** Exercise goal **
Pick out every line that holds the string "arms" and copy it.

** Input data **
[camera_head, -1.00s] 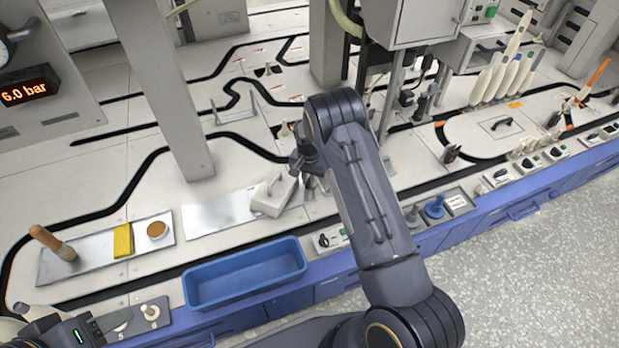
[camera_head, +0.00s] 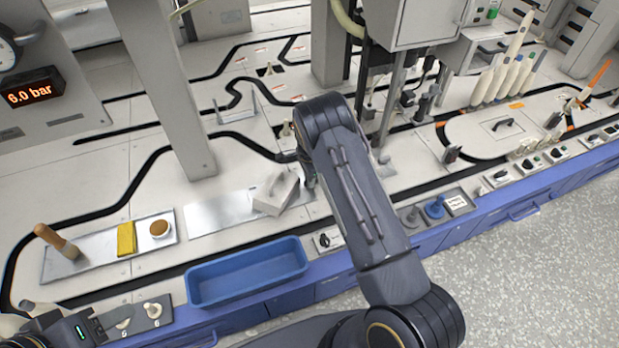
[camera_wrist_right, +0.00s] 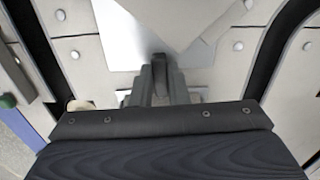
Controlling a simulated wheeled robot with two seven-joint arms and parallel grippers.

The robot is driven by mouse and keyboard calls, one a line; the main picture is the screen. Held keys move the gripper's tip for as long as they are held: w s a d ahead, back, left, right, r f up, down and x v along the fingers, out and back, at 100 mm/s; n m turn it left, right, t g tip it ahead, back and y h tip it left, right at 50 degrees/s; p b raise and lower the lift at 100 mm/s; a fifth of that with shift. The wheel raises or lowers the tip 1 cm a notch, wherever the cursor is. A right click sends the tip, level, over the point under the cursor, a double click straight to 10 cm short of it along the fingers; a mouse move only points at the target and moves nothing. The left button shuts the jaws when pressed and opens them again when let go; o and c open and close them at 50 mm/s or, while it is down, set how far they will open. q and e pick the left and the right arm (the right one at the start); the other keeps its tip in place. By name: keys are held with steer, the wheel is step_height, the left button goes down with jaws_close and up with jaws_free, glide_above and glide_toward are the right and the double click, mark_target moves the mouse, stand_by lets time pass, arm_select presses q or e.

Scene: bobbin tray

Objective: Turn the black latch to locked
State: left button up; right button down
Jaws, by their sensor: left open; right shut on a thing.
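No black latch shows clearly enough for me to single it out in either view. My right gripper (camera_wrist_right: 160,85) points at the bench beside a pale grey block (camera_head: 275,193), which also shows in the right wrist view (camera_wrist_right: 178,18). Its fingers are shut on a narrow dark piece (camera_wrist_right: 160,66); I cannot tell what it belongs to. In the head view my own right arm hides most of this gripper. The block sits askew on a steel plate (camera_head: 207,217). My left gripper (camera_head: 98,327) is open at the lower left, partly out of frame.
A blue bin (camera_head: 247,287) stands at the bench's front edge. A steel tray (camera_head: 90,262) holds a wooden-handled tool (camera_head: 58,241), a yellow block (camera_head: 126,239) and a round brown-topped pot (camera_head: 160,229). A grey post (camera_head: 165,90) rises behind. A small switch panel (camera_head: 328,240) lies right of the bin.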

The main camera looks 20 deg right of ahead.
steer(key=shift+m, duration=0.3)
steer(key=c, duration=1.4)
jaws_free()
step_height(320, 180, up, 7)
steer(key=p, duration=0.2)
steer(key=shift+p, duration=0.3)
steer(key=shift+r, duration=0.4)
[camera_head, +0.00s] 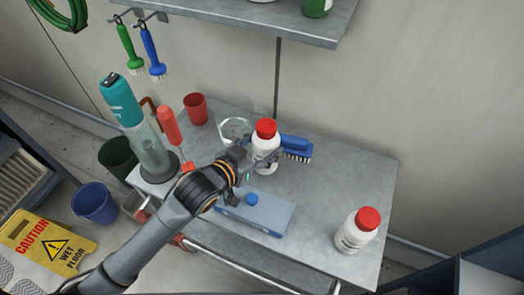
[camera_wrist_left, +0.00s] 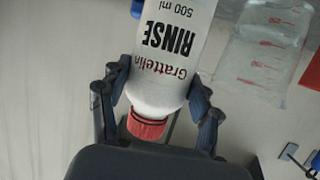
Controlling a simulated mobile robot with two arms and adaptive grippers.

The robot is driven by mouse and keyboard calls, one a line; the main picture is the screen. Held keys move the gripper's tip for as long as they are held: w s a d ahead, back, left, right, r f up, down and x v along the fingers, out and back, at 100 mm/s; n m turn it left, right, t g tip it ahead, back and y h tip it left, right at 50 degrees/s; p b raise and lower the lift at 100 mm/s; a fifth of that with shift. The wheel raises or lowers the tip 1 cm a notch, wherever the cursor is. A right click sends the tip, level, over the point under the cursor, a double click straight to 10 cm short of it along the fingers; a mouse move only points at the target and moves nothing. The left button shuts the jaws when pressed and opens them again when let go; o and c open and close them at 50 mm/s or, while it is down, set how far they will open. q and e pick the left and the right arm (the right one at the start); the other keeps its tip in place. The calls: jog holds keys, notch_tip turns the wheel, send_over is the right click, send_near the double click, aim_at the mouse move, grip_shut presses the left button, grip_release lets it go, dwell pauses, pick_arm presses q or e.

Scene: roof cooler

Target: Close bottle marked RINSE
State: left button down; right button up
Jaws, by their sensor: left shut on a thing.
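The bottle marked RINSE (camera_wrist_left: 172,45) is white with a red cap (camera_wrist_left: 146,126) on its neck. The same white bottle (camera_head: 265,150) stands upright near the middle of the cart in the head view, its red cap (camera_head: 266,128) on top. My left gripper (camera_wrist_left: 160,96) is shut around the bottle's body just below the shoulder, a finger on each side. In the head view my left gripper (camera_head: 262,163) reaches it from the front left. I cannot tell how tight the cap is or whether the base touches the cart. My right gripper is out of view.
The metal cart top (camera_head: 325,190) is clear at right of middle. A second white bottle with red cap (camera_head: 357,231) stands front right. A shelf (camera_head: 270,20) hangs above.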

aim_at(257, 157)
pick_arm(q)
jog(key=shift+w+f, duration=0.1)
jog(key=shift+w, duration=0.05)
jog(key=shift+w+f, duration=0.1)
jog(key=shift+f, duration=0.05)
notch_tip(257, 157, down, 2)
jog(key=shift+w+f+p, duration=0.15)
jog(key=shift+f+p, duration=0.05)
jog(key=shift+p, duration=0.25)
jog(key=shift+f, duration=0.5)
...
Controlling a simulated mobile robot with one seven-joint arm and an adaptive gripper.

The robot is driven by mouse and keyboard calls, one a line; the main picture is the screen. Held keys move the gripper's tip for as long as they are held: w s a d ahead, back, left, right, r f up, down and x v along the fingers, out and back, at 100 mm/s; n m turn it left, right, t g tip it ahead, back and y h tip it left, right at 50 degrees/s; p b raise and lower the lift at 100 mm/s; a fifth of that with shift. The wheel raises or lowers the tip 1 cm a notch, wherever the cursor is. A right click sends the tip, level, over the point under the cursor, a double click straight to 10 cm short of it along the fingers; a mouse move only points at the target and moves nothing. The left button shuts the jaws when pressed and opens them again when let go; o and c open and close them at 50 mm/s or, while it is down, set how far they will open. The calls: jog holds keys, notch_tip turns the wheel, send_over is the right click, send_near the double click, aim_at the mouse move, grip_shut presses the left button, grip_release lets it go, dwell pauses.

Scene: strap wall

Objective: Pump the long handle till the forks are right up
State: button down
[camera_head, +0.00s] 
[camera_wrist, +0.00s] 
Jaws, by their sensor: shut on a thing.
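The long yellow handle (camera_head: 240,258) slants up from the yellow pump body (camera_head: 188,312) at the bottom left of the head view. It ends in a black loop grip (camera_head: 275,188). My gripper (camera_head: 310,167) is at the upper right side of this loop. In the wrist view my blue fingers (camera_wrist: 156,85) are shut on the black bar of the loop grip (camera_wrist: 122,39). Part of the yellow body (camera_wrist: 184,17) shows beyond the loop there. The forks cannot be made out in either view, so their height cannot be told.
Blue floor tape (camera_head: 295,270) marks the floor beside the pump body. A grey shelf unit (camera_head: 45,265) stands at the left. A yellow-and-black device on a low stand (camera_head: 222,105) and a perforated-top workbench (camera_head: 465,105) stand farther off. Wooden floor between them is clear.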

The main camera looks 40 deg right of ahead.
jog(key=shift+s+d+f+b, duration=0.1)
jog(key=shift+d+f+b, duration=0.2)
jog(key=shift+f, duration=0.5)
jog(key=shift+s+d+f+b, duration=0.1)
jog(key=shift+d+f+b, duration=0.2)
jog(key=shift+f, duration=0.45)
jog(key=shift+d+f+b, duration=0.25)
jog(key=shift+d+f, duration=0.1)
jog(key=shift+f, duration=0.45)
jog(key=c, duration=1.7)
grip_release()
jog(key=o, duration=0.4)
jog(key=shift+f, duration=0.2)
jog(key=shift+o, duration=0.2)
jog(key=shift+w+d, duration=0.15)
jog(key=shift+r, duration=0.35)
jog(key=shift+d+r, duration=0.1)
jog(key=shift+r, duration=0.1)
--
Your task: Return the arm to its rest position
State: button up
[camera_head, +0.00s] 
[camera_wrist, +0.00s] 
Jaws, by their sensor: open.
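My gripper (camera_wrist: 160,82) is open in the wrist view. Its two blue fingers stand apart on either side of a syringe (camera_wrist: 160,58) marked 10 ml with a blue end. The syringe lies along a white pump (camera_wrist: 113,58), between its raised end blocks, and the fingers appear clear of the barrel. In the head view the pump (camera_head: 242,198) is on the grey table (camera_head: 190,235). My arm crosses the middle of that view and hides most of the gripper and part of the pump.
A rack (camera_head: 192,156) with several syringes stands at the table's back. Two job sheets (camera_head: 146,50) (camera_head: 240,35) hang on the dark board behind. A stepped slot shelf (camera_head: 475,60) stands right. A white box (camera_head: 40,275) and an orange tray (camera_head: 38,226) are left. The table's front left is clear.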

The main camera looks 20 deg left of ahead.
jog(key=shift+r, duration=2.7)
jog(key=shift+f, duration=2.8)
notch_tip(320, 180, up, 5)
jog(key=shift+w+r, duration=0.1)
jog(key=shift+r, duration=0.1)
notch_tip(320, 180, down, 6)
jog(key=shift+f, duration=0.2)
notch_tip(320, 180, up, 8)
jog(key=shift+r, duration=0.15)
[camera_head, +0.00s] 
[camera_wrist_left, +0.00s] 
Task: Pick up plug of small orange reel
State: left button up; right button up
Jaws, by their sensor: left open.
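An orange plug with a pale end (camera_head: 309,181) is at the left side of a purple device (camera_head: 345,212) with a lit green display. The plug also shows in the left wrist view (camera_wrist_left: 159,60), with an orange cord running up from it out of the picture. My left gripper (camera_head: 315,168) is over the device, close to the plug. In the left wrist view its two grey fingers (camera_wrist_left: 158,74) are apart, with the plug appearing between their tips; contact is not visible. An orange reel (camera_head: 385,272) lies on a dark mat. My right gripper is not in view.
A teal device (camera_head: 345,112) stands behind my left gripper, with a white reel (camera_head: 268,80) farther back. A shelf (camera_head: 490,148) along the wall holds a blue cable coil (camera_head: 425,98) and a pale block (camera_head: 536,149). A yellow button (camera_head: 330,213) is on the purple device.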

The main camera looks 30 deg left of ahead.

** Problem solution **
Controlling a simulated wheeled robot with two seven-joint arms and parallel grippers.
Controlling a simulated mobile robot with two arms and adaptive grippers.

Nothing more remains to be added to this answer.